Guns vs. Bells – What’s the Best Way to Apply UV-Cure Coating?

By Michael R. Bonner, vice president, engineering and technology, Saint Clair Systems

The goal of any finishing operation – whether solventborne, waterborne or UV cure – is to apply a consistent and contiguous coating to the subject part. This coating serves many purposes:

1. To improve the aesthetic appearance of the part.
2. To protect against such things as scratches, corrosion, UV damage, etc.
3. To improve performance in the part’s final application – for instance, increasing moisture resistance, reducing aerodynamic drag (i.e., automobiles, airplanes, rockets), hydraulic drag (i.e., boats, ships, torpedoes), etc.

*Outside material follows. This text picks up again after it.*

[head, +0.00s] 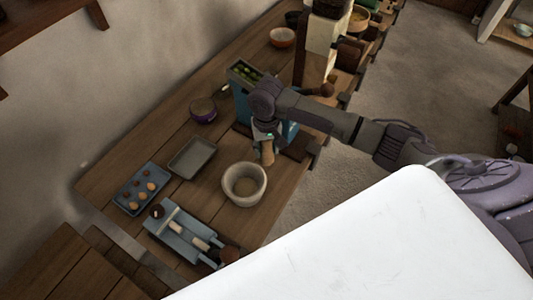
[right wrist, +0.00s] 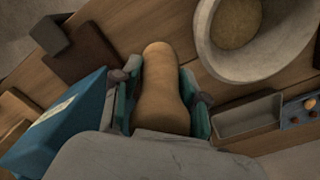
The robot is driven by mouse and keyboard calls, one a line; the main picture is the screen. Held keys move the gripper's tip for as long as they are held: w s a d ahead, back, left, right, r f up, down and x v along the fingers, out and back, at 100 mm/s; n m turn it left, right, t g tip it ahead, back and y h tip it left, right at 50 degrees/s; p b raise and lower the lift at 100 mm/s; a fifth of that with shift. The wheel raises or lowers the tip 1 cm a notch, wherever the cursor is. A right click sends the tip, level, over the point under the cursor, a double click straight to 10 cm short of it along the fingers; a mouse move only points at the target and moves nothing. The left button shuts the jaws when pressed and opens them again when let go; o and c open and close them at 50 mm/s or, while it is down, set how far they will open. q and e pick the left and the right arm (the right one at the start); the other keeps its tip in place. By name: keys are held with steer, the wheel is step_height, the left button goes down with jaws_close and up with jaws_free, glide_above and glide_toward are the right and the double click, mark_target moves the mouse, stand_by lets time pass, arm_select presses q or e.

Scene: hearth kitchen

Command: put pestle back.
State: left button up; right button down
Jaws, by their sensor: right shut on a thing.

There are many ways to apply these coatings, including dipping, brushing, rolling or flow coating, but this discussion focuses on spray operations.

In a spray operation, the coating is atomized into a pattern of droplets and applied to the surface of the part, where the droplets rejoin one another and flow out to form a film. The primary devices used to perform this atomization function are guns and bells.

Comparing guns and bells

Similarities: Because both do the same job, there are many similarities between guns and bells. Both atomize the coating into a cloud, creating a fan pattern that can spread out over the surface of the target part. Both use compressed air to “shape” the fan pattern. Both can be used in electrostatic applications, where the coating particles are charged at a high voltage and the part is grounded to create an “attraction” between the atomized droplets and the part. This helps reduce overspray, gets more of the liquid coating on the part and increases transfer efficiency.

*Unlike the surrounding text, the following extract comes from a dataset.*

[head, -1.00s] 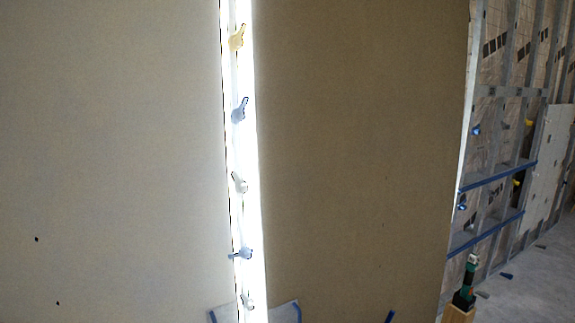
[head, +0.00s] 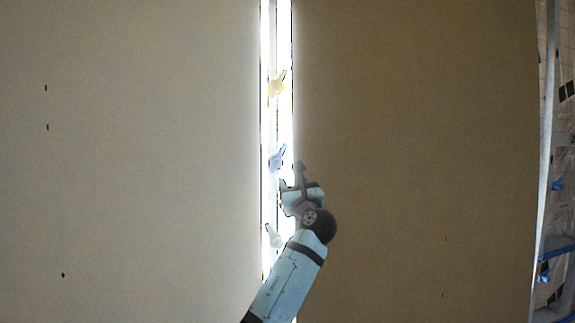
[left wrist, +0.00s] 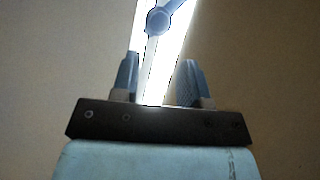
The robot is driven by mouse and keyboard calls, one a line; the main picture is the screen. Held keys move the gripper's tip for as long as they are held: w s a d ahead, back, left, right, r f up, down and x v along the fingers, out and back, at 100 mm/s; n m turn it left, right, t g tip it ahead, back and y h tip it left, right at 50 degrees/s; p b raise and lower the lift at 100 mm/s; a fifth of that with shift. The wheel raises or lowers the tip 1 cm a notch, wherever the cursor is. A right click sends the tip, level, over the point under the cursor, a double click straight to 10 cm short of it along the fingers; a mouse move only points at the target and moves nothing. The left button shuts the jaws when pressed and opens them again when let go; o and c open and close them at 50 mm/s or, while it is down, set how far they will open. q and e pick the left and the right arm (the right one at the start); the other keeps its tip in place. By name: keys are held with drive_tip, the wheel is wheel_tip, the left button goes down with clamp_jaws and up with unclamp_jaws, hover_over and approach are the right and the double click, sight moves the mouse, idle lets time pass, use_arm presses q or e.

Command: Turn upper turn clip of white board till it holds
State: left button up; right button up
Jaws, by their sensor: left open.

Differences: While both create a fan pattern, Figure 1 shows that the patterns created can be very different. This is due to the differences in the way the atomized cloud is created. We will explore that in detail shortly.

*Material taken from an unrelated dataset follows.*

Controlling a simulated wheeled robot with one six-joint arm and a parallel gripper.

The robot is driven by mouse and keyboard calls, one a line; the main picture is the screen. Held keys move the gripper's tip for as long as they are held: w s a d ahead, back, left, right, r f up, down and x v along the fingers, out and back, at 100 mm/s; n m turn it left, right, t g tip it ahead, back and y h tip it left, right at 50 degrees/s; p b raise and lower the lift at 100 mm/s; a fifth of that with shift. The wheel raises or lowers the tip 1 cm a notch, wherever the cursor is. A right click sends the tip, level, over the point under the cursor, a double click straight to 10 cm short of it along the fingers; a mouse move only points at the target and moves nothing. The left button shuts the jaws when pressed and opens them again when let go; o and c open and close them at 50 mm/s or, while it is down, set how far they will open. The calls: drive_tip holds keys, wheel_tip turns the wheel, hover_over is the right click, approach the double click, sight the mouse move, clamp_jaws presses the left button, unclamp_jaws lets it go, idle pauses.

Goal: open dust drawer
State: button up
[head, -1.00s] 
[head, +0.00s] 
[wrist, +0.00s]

Bells are larger and heavier than guns. This makes guns more suitable to manual spray applications, providing an operator greater control with less stress and fatigue. Bells generally are limited to automated applications.While any coating applicator is susceptible to maintenance and cleaning issues, bells are more complex, with lots of moving parts. In general, bells require more maintenance than guns.

Bells are generally used with lower-viscosity fluids supplied at lower pressure, whereas guns may be better suited for higher-viscosity, higher-pressure applications. This is where we begin to see a distinction in applicator choice for UV cure coatings.

But first, let’s get back to atomization …

Atomization

In short, atomization is the result of applying shear, which tears the fluid stream into a cloud of small particles.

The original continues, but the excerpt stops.